Na época da Semana Moderna de 1922, nem todos concordavam com sua proposta — mais propensa a causar estranhamento do que aprovação imediata. Em 13 de fevereiro de 1922, Graça Aranha inaugurou oficialmente o evento proferindo a palestra intitulada “A emoção estética da Arte Moderna”.

Dois dias depois, Menotti del Picchia, ao falar sobre a literatura dos novos tempos, enfrentou uma saraivada de vaias e ruídos diversos, entre eles, sons animalescos, misturados a aplausos.

E quando Ronald de Carvalho leu o poema intitulado "Os Sapos", de Manuel Bandeira, que critica abertamente os versos parnasianos feitos com métrica, o público atrapalhou a leitura do texto. O mesmo se repetiu durante as falas de Mário de Andrade e Oswald de Andrade. Já Anita Malfatti descobriu bilhetinhos ofensivos colados no verso de suas telas.

Mário de Andrade / Crédito: Wikimedia Commons

Em meio às acaloradas reações do público, chegou o dia 17 de fevereiro de 1922, data em que o maestro Heitor Villa-Lobos se apresentou junto com outros músicos. O clima para recebê-lo era respeitoso. Ele apareceu trajando casaca, mas com um pé calçado com um sapato, e o outro com chinelo. O que poderia ser mais indecoroso e provocador?

A leitura da cena pelos presentes desencadeou uma longa e impiedosa vaia. Mais tarde, contudo, o maestro explicaria que a escolha pelos calçados conflitantes não se tratava nem de modismo tampouco de achincalhe, e sim da necessidade de oferecer conforto a um calo inflamado ou, nas palavras do próprio músico, uma “bruta manifestação de ácido úrico”.

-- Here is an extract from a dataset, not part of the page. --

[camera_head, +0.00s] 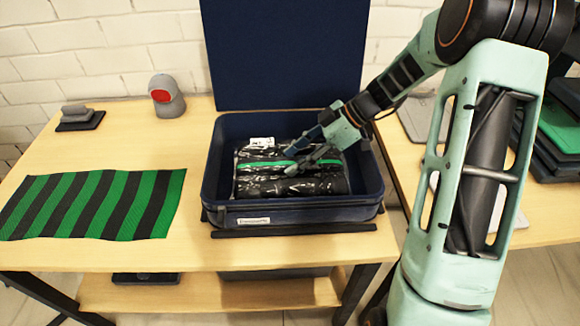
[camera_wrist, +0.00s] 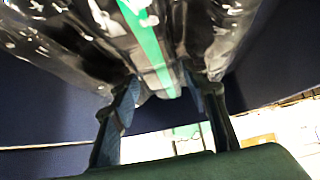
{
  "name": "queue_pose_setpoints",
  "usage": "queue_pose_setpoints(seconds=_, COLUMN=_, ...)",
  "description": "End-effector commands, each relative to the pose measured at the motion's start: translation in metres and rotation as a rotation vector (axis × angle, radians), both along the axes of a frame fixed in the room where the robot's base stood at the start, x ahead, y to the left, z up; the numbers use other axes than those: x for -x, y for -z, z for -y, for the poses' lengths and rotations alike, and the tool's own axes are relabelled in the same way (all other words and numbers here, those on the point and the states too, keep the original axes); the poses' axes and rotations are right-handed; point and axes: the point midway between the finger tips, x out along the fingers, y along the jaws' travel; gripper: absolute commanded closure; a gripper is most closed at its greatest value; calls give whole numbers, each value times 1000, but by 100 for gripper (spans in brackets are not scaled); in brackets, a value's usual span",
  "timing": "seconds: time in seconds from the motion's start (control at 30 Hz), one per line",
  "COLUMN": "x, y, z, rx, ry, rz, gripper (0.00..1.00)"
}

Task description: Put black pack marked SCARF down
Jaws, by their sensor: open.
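Black glossy packs with a green stripe (camera_head: 290,185) lie inside the open navy case (camera_head: 295,221). I cannot read SCARF on any of them; a small white label (camera_head: 262,142) shows at the back. My gripper (camera_head: 305,158) reaches into the case from the right, over the packs. In the wrist view my gripper (camera_wrist: 165,105) has its two fingers apart, with the tips at the near end of a black pack (camera_wrist: 70,45) with a green stripe (camera_wrist: 145,35). I cannot tell whether the fingertips touch it.
The case's raised lid (camera_head: 285,55) stands behind it. A green and black striped cloth (camera_head: 95,204) lies at the left. A grey cap with a red patch (camera_head: 166,96) and a small dark stack (camera_head: 80,118) stand at the back left. Folded items (camera_head: 562,128) sit far right.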

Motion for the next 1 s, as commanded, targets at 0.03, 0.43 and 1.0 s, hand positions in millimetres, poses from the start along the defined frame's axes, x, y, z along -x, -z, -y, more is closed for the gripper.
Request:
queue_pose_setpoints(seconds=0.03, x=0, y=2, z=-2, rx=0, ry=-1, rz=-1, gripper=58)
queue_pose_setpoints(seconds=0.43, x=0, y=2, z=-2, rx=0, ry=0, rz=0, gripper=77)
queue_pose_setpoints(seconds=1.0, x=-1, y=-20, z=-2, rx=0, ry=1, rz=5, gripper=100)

Anita Malfatti / Crédito: Anita Malfatti no Tempo e no Espaço via Wikimedia Commons

Boa parte da mídia rechaçou a Semana de Arte Moderna de 1922, referindo-se aos vanguardistas como “subversores da arte”, “espíritos cretinos e débeis” ou “futuristas endiabrados”.

À exceção do jornal Correio Paulistano, órgão oficial do Partido Republicano Paulista (PRP), com grande influência na política brasileira, que apoiou as inovações, assim como o prefeito Firminiano Pinto e o presidente do estado Washington Luís (ainda não se usava o termo “governador” naquele tempo).

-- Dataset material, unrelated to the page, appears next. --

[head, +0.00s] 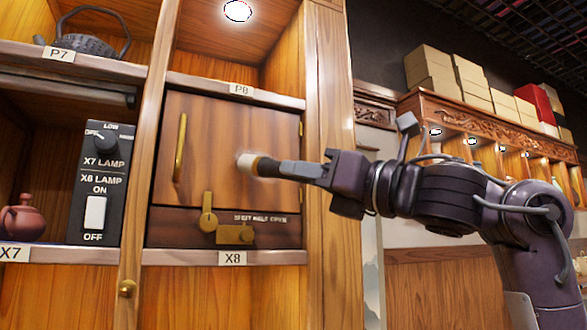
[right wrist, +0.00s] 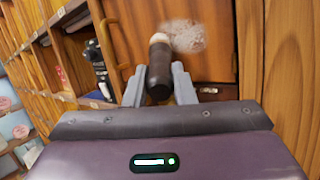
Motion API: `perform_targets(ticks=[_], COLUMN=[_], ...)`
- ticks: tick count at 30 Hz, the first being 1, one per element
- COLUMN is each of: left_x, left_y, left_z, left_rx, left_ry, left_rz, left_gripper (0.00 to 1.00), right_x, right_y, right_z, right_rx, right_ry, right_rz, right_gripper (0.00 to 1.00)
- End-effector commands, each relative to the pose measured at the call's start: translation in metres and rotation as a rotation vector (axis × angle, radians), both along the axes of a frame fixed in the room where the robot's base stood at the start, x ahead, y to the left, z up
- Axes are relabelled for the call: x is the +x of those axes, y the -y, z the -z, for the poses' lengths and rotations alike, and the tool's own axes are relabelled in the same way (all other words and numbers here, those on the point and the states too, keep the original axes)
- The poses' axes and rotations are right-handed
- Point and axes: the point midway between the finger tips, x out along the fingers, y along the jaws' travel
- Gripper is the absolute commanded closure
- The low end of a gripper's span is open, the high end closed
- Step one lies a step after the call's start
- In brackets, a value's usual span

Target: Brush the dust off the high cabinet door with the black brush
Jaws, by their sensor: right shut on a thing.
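The black brush (head: 266,167) is held sideways in my right gripper (head: 290,169), its pale bristle end at the face of the wooden cabinet door (head: 212,130). In the right wrist view the brush's dark handle (right wrist: 159,72) lies between the two grey fingers of the gripper (right wrist: 158,84). A pale grey dust patch (right wrist: 186,37) shows on the door, just right of the bristles. The bristles seem to touch or nearly touch the door; I cannot tell which. The door has a vertical brass handle (head: 180,147) and looks shut. My left gripper is out of view.
Below the door are a brass latch (head: 208,214) and a shelf edge labelled X8 (head: 232,258). To the left are a lamp switch panel (head: 100,183) and a reddish teapot (head: 23,220). A wooden post (head: 330,130) stands right of the door. Boxes (head: 430,70) sit further right.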

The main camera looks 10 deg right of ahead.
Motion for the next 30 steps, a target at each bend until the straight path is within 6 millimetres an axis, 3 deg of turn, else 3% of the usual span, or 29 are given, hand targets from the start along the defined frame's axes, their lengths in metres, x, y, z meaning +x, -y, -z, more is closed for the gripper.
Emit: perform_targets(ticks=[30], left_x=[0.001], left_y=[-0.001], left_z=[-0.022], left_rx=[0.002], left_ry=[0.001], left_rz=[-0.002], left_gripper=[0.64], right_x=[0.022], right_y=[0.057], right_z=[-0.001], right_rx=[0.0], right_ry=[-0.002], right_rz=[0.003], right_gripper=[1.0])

Certamente, o festival não teria ocorrido sem o aporte financeiro da elite de São Paulo. Era o auge do período das oligarquias na República Velha e a alta burguesia paulistana tinha interesse em fazer da Pauliceia uma referência em criação cultural, posto ocupado pelo Rio de Janeiro, então capital federal, e sede de inúmeras instituições culturais conservadoras.

Um dos grandes mecenas da Semana de 22 foi Paulo Prado, proveniente de uma abastada família e dono de enorme fortuna ligada ao café e posteriormente a ferrovias, indústrias, bancos, negócios imobiliários, importação e exportação.

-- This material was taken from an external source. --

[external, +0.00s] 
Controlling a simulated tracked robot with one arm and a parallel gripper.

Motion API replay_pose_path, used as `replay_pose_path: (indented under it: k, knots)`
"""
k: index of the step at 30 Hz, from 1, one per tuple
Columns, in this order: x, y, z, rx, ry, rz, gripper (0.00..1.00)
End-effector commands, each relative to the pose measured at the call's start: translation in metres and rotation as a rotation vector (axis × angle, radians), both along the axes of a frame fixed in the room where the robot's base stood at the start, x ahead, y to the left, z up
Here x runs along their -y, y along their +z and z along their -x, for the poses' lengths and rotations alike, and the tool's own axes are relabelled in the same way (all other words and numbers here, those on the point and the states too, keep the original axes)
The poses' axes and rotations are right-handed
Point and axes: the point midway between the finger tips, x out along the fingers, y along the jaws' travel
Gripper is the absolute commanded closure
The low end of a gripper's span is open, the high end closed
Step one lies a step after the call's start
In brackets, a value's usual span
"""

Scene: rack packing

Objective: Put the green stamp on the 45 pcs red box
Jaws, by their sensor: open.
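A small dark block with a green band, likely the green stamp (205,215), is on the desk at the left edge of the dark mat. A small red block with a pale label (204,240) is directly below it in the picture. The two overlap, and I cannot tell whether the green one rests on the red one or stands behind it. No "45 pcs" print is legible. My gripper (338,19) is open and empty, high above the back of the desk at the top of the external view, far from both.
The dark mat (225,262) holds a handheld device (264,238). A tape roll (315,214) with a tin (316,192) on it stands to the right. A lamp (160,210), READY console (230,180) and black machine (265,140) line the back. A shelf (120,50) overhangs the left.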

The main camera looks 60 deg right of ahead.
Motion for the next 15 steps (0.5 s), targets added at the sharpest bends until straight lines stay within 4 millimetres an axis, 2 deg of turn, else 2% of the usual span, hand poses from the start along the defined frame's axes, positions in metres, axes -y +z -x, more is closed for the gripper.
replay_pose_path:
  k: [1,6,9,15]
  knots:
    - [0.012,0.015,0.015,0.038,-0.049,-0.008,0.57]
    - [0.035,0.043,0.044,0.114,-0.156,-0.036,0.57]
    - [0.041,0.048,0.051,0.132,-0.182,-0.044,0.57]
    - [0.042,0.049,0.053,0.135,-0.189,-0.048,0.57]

Inclusive, o embrião da Semana fora concebido numa reunião de artistas e intelectuais transcorrida em seu palacete no bairro de Higienópolis. Assim como Paulo Prado, outros endinheirados de seu círculo ajudaram a bancar o evento.

“Se a Semana de Arte Moderna foi o marco inicial da trajetória de institucionalização do modernismo como escola oficial no país, foi também um primeiro ponto de chegada para a maioria daqueles escritores e artistas", afirma Marcos Augusto Gonçalves no livro "1922: A Semana Que Não Terminou" (ed. Cia das Letras).

"Eles viam-se, enfim, convidados a brilhar na grande ribalta de São Paulo, que promovia, não por acaso no simbólico ano do Centenário da Independência, uma conveniente demonstração pública de arrojo e cosmopolitismo”, acrescenta.